2 thoughts on “A Summary of Quotes from My Blog on Consciousness

  1. We are going to try hard to find areas of disagreement when we discuss this with Rick and Toby.

    “…our ability to acknowledge and contemplate the nature of consciousness REQUIRES our physiology to be precisely what it is–a cognitive apparatus attached to a central nervous system and an array of sensory inputs supported by heart, lungs, and nutritional systems to sustain it. ”

    Not only do I agree I think quite probably life and consciousness are related directly to properties of the carbon atom, its ability to form complex molecules capable of encoding information, and the dynamic manner in which life and consciousness reforms itself continually in dynamic, thermodynamic interaction with the environment. This make consciousness a property of life and any artificial consciousness (if that has any meaning) would by definition need to be alive also.

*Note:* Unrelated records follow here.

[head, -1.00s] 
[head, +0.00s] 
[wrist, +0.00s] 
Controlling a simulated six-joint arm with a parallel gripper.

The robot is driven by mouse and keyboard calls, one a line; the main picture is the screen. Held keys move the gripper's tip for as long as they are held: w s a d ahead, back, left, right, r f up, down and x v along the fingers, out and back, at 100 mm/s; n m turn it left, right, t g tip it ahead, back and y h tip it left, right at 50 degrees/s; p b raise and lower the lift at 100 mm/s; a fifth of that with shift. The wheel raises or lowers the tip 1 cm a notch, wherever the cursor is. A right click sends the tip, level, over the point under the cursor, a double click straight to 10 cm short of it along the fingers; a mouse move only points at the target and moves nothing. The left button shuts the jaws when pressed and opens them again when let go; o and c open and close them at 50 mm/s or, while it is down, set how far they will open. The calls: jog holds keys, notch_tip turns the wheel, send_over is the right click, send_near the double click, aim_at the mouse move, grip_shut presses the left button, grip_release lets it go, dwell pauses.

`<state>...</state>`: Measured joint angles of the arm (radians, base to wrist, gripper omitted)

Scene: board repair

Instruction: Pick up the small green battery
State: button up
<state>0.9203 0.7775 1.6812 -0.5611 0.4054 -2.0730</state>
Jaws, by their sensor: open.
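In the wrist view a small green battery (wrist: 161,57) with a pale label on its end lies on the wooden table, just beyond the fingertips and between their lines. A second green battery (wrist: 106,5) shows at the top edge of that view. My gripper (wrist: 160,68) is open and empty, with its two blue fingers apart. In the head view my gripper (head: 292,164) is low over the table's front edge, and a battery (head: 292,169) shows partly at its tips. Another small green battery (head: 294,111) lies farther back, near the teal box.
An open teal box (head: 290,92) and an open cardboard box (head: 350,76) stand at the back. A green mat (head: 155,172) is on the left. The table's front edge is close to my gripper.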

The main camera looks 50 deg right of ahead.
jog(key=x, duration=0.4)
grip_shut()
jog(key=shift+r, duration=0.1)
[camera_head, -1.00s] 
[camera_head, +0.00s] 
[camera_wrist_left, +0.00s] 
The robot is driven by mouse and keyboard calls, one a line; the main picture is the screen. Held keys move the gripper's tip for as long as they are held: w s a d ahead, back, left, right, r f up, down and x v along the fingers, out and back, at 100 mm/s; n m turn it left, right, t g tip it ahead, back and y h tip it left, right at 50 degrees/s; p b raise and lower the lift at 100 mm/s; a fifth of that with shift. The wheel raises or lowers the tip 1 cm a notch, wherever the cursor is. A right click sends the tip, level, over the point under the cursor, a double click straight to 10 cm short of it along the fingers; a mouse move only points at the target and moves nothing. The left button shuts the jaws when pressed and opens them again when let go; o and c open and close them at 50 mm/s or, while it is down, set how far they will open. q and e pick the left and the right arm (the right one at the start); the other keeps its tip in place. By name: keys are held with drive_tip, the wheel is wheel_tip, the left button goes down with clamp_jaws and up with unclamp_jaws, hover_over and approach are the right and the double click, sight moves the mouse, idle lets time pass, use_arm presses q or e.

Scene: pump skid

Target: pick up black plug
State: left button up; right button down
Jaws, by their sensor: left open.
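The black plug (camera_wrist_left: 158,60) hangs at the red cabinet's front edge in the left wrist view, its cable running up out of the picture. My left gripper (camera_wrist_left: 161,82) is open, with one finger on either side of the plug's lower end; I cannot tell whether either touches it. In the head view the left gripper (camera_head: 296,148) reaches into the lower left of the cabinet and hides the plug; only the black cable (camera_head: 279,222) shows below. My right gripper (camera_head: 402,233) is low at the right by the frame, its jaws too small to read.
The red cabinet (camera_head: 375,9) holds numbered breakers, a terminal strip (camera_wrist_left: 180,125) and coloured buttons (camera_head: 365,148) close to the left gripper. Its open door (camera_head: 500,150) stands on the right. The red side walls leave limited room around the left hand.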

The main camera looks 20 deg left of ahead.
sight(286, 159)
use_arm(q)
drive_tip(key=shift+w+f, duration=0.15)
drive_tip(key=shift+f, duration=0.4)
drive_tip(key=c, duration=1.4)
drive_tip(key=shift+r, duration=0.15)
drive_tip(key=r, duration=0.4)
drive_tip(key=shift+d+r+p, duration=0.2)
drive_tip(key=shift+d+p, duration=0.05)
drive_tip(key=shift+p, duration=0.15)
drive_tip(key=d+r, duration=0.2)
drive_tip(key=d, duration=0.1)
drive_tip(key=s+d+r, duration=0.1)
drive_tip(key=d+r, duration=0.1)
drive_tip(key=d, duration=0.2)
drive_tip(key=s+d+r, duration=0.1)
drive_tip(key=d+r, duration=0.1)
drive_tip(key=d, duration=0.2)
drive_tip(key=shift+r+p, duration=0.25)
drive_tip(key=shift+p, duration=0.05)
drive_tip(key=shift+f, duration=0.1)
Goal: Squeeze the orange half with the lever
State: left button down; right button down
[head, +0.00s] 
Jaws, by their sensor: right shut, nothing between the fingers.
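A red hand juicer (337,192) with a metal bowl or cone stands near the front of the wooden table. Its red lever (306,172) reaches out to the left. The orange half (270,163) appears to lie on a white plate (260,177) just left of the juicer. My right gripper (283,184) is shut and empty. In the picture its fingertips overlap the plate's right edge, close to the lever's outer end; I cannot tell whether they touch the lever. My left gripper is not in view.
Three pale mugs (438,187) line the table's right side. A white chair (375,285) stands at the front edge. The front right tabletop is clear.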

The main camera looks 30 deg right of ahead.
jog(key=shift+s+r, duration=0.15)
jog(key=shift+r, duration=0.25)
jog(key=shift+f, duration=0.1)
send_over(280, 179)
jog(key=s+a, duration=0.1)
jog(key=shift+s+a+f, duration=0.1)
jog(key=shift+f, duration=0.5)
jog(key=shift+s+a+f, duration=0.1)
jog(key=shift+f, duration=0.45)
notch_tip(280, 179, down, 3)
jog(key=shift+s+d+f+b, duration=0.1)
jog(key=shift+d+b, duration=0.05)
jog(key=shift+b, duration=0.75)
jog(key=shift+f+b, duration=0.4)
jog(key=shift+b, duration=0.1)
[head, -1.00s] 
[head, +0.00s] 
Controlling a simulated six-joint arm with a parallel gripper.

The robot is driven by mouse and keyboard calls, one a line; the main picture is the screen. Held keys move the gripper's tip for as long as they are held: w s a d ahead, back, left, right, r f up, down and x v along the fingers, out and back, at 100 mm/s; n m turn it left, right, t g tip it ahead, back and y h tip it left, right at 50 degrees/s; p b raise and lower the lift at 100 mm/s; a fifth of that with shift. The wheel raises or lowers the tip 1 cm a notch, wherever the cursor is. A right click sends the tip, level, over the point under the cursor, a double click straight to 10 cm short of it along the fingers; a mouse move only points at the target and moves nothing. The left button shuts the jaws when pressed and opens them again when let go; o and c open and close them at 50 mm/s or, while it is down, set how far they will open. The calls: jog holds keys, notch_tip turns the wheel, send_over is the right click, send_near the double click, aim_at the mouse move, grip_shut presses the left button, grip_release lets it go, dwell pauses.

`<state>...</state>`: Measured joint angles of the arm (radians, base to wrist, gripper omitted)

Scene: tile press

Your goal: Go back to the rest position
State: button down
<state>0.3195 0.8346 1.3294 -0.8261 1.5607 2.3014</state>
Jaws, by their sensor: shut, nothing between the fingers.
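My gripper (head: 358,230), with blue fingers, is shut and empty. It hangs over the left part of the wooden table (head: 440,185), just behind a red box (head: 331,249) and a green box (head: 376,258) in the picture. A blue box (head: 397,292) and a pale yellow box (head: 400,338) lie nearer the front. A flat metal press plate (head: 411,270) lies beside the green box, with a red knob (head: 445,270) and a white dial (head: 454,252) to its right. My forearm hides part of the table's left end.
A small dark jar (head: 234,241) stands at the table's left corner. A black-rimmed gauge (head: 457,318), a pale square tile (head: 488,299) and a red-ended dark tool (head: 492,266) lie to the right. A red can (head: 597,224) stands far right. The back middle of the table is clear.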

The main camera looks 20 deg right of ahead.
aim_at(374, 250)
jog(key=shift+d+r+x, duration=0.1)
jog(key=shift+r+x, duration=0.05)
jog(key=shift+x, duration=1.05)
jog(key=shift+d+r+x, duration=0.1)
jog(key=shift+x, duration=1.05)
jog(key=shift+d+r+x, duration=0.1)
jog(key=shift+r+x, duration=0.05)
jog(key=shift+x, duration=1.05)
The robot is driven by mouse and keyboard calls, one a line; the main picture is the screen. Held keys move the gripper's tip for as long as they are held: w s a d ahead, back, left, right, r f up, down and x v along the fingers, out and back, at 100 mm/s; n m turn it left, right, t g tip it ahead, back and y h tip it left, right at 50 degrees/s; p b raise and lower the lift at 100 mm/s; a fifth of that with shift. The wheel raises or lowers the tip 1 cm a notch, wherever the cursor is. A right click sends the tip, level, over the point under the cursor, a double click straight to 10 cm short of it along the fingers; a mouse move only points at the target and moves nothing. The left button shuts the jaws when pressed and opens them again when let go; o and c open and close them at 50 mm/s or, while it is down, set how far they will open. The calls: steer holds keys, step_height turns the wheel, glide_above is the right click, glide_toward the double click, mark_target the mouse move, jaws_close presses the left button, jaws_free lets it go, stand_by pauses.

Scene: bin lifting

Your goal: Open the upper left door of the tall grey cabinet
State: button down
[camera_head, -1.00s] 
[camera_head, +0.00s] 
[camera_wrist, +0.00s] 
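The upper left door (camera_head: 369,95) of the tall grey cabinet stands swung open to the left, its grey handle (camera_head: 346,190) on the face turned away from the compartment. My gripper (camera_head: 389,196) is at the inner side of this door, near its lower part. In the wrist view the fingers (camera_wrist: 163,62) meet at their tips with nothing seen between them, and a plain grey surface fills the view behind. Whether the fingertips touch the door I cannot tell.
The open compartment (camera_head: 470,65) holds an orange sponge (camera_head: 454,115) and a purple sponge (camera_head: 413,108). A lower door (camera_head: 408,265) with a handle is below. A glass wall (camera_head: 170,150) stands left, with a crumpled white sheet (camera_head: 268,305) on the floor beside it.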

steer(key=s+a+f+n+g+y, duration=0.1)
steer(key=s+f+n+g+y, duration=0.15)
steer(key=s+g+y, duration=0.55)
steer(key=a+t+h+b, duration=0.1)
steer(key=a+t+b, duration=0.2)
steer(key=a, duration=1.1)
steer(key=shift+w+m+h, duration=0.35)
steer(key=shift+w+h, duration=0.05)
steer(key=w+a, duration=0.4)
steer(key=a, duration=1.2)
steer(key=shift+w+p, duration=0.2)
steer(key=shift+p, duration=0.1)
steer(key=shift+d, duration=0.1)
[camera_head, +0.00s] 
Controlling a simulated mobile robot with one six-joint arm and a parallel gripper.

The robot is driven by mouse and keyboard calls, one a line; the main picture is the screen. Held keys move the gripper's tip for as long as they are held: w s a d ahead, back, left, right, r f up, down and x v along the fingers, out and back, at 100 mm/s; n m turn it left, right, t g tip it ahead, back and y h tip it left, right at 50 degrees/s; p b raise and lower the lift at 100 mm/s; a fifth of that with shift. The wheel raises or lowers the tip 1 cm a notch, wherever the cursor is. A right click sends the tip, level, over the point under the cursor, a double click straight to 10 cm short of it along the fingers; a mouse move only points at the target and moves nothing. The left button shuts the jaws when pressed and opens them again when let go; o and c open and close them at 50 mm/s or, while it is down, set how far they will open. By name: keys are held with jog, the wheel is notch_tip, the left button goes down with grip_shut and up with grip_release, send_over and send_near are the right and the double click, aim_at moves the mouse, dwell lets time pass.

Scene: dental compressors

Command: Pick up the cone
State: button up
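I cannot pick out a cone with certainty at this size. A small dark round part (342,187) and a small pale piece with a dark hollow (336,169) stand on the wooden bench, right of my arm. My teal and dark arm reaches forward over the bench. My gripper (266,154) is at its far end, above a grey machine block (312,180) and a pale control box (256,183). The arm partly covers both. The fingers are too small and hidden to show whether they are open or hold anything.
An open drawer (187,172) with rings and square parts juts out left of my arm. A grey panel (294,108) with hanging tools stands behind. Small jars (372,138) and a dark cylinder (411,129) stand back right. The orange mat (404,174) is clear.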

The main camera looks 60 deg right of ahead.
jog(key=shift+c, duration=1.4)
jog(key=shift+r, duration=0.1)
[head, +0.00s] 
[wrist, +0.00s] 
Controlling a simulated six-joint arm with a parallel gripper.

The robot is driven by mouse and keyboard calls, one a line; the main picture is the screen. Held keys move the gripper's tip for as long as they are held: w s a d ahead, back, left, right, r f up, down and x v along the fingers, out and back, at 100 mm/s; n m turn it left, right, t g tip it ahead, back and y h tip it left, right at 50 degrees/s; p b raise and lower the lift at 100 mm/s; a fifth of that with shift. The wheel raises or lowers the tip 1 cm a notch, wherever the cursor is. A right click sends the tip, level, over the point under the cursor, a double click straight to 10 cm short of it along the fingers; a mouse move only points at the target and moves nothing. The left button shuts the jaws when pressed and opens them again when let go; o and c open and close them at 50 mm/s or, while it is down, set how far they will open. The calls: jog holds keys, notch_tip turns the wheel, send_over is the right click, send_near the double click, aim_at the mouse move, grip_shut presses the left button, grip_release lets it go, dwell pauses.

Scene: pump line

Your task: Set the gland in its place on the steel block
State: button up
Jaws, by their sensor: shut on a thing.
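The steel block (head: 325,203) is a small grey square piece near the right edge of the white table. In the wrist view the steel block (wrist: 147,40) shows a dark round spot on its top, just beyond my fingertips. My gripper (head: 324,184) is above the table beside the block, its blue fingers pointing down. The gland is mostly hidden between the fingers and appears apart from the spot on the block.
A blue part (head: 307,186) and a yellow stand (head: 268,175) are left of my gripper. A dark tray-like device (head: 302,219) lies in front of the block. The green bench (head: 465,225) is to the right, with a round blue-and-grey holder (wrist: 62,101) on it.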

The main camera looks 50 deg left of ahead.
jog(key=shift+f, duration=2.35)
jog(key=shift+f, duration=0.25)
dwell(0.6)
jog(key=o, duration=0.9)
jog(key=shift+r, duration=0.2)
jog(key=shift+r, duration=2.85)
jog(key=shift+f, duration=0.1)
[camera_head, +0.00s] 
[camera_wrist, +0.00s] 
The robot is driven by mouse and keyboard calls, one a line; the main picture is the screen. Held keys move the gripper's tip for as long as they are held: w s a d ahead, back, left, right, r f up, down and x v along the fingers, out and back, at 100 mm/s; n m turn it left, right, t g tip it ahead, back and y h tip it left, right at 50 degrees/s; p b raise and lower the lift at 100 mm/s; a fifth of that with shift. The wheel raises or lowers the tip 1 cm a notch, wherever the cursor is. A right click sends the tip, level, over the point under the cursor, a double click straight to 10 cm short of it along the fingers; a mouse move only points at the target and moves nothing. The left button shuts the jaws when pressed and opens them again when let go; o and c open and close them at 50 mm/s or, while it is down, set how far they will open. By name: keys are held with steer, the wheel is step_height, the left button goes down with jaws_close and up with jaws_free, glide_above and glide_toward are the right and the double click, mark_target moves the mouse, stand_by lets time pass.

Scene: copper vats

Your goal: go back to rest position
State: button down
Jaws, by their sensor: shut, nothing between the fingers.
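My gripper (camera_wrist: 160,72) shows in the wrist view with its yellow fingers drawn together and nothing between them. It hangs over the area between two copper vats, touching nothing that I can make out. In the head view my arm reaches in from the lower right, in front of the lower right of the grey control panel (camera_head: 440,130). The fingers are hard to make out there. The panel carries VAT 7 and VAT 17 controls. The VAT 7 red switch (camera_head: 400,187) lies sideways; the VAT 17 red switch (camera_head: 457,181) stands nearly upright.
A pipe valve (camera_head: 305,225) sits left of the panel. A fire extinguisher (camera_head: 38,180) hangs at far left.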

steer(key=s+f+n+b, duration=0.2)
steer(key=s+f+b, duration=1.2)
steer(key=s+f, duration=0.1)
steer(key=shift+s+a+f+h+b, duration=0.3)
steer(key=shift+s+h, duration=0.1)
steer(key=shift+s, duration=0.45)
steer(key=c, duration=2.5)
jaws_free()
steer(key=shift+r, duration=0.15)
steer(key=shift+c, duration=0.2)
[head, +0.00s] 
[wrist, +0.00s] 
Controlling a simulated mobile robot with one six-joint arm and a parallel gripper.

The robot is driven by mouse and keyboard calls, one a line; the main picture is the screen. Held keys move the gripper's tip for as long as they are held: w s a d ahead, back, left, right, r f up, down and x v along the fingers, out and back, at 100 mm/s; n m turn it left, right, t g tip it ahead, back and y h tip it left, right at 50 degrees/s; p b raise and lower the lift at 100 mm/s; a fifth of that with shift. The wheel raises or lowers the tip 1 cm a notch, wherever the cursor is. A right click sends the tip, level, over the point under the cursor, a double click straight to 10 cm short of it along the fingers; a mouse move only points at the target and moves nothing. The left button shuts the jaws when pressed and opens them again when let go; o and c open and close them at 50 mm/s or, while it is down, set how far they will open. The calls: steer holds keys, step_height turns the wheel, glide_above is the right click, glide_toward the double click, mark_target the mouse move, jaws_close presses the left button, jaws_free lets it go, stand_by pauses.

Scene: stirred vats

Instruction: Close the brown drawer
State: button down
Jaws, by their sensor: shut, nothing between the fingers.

    1. It seems self-evident to me that consciousness may become manifest in living entities, particularly as we cognitive creatures experience it, precisely because life itself may spring forth as a consequence of some sort of universal “first principle” which initiated our physical existence in the first place. The difficulty in apprehending what this “first principle” might consist of or be based on, and whether or not it could have initiated the beginning of temporal existence as we perceive it, is that we have such a limited skill set for discernment as temporal beings. Even what we HAVE been able to discern through science and mathematics, as spectacular and instructive as those capacities have been, require us to INFER the existence of certain components to the universe like dark matter and dark energy and the Higgs boson, etc. Temporal perception of these causal elements and component foundations for physical existence isn’t possible to do directly, but we still feel confident that they must exist based on our observations and inferences.

      When we infer anything in any capacity, we are flirting with philosophy in one way or another and I find it fascinating that we humans think we can create “conscious” machines.

      Looking forward to our discussion……John H.